My Day Job: Politics and Pedagogy in Academia
For most of us, what we present at meetings
like the ESS is our art, our life, our valued work. And what we do to pay the mortgage, put shoes
on the kids, get the money to go to meetings like this, is teach.
Some of us -- more and more of us -- are doing
our teaching as piece work, course by course, and as in pre-union days, without
any 'benefits.' As courses move online,
for some that work --like old style garment industry piecework -- is done in
our homes, one corner of our living space used for production, providing our
own supplies, laptops now rather than sewing machines.

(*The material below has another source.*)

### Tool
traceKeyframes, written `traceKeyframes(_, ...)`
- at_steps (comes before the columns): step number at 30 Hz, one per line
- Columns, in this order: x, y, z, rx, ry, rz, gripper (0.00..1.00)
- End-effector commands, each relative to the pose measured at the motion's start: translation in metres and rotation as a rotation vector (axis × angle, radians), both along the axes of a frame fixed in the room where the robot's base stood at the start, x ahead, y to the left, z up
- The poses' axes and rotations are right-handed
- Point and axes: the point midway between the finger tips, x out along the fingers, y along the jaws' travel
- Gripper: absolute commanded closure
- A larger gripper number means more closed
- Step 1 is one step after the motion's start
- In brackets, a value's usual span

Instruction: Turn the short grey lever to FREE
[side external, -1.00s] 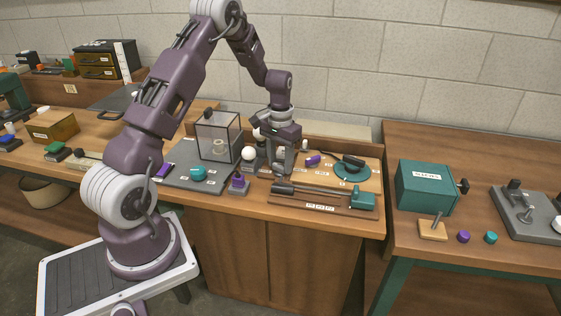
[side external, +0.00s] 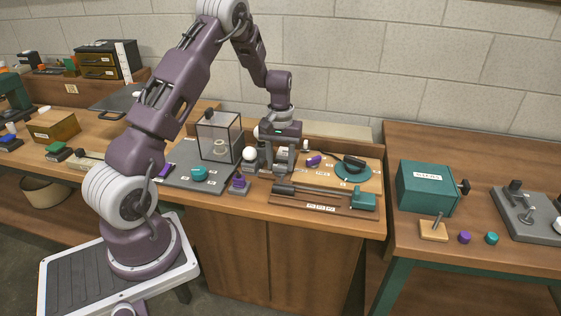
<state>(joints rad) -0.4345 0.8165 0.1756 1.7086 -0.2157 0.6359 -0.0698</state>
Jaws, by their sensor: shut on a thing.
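My gripper (side external: 275,163) points down at the back of the middle bench, between the clear case and the round teal base. It is shut on what appears to be the short grey lever. The lever is mostly hidden by the fingers, and its label and exact angle cannot be read at this size. A white ball-shaped knob (side external: 250,154) shows just left of the fingers.
Left of my gripper is a clear case (side external: 220,137) on a grey board with a teal knob (side external: 199,173). A purple-topped part (side external: 239,182) stands in front. To the right lie a teal base with a black handle (side external: 353,168) and a long-rod fixture (side external: 325,195).

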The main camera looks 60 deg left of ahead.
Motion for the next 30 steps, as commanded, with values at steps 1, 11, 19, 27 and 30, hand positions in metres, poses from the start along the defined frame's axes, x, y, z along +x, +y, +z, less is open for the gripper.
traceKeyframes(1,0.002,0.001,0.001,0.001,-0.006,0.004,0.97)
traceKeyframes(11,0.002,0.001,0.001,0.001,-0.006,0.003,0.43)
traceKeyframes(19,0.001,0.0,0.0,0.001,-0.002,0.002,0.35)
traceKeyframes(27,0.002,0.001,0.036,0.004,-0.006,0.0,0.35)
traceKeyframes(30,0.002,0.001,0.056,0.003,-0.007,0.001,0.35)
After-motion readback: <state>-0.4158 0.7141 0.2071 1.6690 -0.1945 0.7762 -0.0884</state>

For others, luckier,
teaching is done as a full time job with full benefits, from a solid college or
university base, whether on-line, in person or both, doing our 10 community
college courses a year, or our 6 or so undergraduate courses, or even just a
lovely one or two doctoral courses, or whatever mix we've worked out for
ourselves. But that teaching, our day
job, most often slips under the radar when we meet as professional
sociologists.
At this meeting, we can and will talk about
our interesting publications and our grant-funded research and all of that --
but let us also talk about our day jobs.
While papers will be welcomed in all areas of sociology, and
mini-conferences will address a range of issues and concerns, the theme of the
conference will be our day jobs. What is
happening to universities and colleges as America becomes ever-increasingly
corporatized and privatized, as more and more of all work is outsourced, as
students and their families become 'customers' and faculty are responsible for
'product'? How are we managing, coping,
and rising above all that? How do we
remain dedicated to our craft of teaching, our vocation of transmitting our
sociological imagination?
The meeting was a success, thanks to the hard work of the program committee, headed by Vilna Treitler and the wonderful ESS headquarters team headed by Emily Mahon.
Attendance was good, about as good as it has
ever been in Boston I’m told, and the panels on the theme were thoughtful,
well-attended and addressed the issue.
I’ll be working on turning my Presidential Address into an article for
our journal, SOCIOLOGICAL FORUM. Thanks
for all who came and worked on this!